After participants completed the modified possible relations task, they were asked to complete an updated version of Stanovich and West’s (1989) Author Recognition Test and Magazine Recognition Test (ART and MRT; Acheson et al., 2008). The ART elicits information about the reading habits of individuals via an author identification task. This test estimates exposure to printed literature. Participants were presented with an intermixed list of 130 real and false author names printed on a computer screen and were required to select a checkbox next to a name they recognized as a real author. Of the entire list of names, 65 names are real authors (e.g., George Orwell) and the remaining 65 names are foils (e.g., Beatrice Dobkin). Participants are rewarded with one point for every author they guess correctly and penalized by one point for every author they guess incorrectly. The highest point score that could be achieved was 65. The MRT is an adapted form of the ART, which substitutes author names with current magazine titles. Combined with the possible relations task, the entire experiment took about 40–50 min to complete.

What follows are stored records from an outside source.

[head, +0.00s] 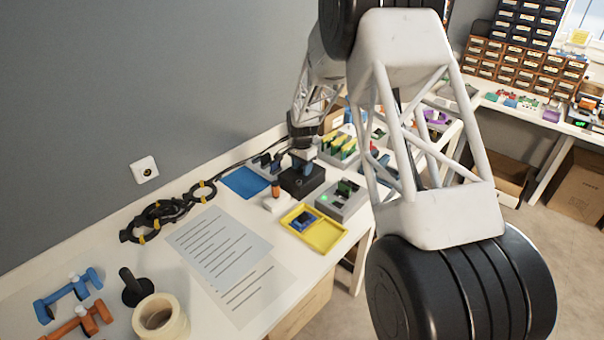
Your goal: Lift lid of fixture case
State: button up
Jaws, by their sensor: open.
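My gripper (302,157) is small and far off in the head view, at the end of my arm near the back wall. It points down, just above or at a black box (301,181) on the white table. The jaws are open. I cannot tell whether the fingers touch the box. The black box may be the fixture case; its lid edge is too small to make out. A grey fixture (338,205) with a green light and an upright green board stands to its right and nearer.
A yellow tray (325,238) holding a blue part, a blue mat (244,182), printed sheets (219,244), coiled black cable (155,220) and a tape roll (160,318) lie on the table. Slotted green and yellow boards (342,147) stand behind. My arm hides the table's right part.

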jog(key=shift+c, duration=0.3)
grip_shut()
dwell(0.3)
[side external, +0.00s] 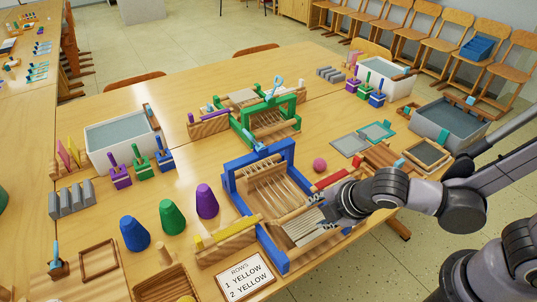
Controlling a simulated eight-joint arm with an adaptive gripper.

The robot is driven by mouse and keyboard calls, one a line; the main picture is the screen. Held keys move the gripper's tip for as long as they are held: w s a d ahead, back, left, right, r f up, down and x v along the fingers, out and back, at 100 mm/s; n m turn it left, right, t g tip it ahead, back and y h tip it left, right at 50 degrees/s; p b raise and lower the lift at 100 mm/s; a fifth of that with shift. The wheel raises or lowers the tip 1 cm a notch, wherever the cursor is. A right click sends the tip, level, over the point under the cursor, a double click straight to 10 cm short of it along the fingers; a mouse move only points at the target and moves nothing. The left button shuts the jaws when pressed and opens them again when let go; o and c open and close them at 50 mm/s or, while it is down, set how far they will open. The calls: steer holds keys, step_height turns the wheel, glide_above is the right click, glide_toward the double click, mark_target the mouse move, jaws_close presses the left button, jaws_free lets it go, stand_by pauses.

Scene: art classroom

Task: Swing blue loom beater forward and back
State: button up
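The blue loom (281,262) stands on the table at the middle of the view, with a wooden bed and pale warp threads. Its blue upright frame, which looks like the beater (262,160), rises at the far end of the loom. My gripper (325,210) is low over the loom's right side, near the woven strip at its front. It looks apart from the tall blue frame. The fingertips are small and dark here, and part of the loom's right side is hidden behind my gripper and arm. I cannot tell whether the fingers hold anything.
A green loom (268,112) stands behind the blue one. A pink ball (320,165) lies right of the blue frame. Blue (135,233), green (172,217) and purple (207,201) cones stand left. A card (245,276) reading "ROWS 1 YELLOW 2 YELLOW" lies in front. Grey-filled bins (447,118) stand behind.

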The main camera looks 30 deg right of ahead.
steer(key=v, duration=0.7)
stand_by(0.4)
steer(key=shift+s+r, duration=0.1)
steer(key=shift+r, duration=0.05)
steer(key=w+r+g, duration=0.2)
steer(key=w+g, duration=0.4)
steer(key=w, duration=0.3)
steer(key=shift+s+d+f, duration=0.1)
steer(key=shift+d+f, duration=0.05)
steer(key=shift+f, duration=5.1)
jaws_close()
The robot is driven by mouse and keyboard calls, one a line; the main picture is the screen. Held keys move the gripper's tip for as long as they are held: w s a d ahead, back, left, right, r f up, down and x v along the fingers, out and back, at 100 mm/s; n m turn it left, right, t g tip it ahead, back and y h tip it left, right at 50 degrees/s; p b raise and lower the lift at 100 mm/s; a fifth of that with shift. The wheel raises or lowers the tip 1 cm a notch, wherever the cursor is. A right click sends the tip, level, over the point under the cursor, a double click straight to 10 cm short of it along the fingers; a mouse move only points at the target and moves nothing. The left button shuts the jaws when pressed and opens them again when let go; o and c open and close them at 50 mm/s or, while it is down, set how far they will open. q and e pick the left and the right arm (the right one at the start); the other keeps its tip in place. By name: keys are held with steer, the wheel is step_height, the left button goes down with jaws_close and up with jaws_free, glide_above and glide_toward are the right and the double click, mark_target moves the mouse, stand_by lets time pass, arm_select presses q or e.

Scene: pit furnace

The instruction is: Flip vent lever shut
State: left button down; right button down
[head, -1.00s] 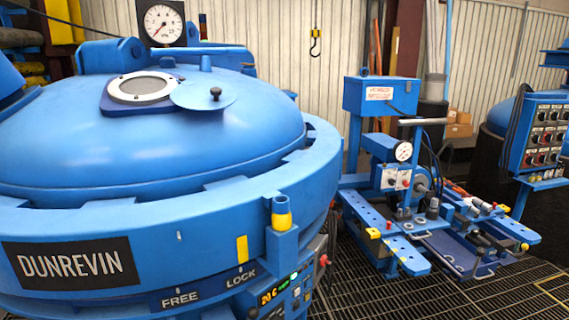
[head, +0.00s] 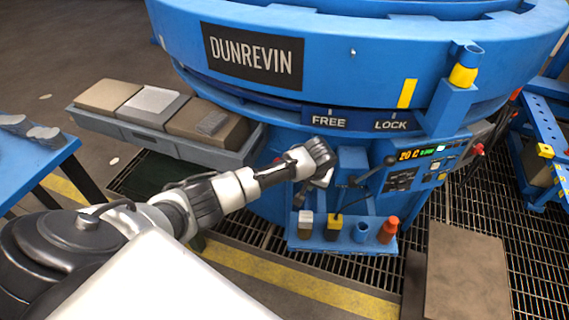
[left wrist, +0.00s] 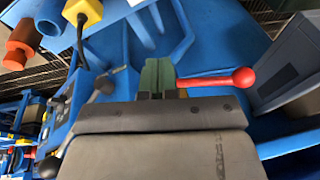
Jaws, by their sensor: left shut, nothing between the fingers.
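My left gripper (head: 326,178) reaches in from the left to the front of the blue furnace (head: 405,65), below the FREE and LOCK labels. In the left wrist view its green-padded fingers (left wrist: 160,76) are shut and hold nothing. A red lever with a ball knob (left wrist: 240,78) sticks out to the right beside the fingertips. I cannot tell whether they touch it, and its base is hidden. A dark-knobbed lever (head: 388,160) stands right of the gripper and also shows in the left wrist view (left wrist: 103,86). No label names the vent lever. My right gripper is out of view.
A small blue shelf (head: 340,245) below the gripper holds an orange cup (head: 388,230) and other small items. A display panel (head: 425,160) is at the right. A grey tray of blocks (head: 170,140) is at the left. A brown block (head: 468,275) stands at lower right.

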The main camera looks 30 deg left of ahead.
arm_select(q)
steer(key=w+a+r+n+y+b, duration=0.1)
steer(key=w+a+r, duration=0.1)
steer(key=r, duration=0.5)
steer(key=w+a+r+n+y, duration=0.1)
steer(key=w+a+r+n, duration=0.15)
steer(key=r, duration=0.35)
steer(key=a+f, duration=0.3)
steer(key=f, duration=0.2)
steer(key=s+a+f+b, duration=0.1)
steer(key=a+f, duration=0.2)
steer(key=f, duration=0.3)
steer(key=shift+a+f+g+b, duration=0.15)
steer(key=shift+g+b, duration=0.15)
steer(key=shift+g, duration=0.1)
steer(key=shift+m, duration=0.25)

A total of 209 participants took part in the experiment. The master-list of 600 compounds was assigned to six separate 100-word sublists and was shown to an initial cohort of 168 participants (28 participants per list). All lists represented an equal spread of high- and low-frequency compound words. All responders were residing in the USA at the time of participation, and were paid USD $8.00 for a validly completed 100-word experimental list. Amazon Mechanical Turk does not permit (1) the enforcement of an anti-requisite criterion which would limit participants to the completion of a single experimental list, or (2) the pre-exclusion of bilingual and non-native English speakers. After the elimination of data collected from non-native English speakers or bilinguals, or from participants who had completed a second or third experimental session (we retained data only from a participant’s first completed experimental list), a second wave of experimental lists was deployed. For the second wave of data collection, we re-sorted the master-list of 600 compounds into six new 100-word sub-lists based on the number of eliminated trials from the first wave of data collection. These new lists were then shown to a further 41 participants where the distribution of participants per list was contingent on the number of trials required to reach at least 26 observations per compound word (see Results and discussion below for description of the distribution of selections per compound word). We applied the same participant removal procedures to the second wave of data. Furthermore, we also removed entire data for participants who selected the same conceptual relation more than 50% of the time. This cautionary procedure was performed in order to eliminate participants who potentially made repetitive arbitrary selections. In total, for both collection waves, we removed data from 23 participants. The final dataset contained responses collected from 186 MTurk workers (100 female; 85 male; one undisclosed) with an age range of 18–70 (median = 33, SD = 11).

Dependent variables

We tested the effect of exposure to print on two distinct item-specific measures of individual relational knowledge of compound words.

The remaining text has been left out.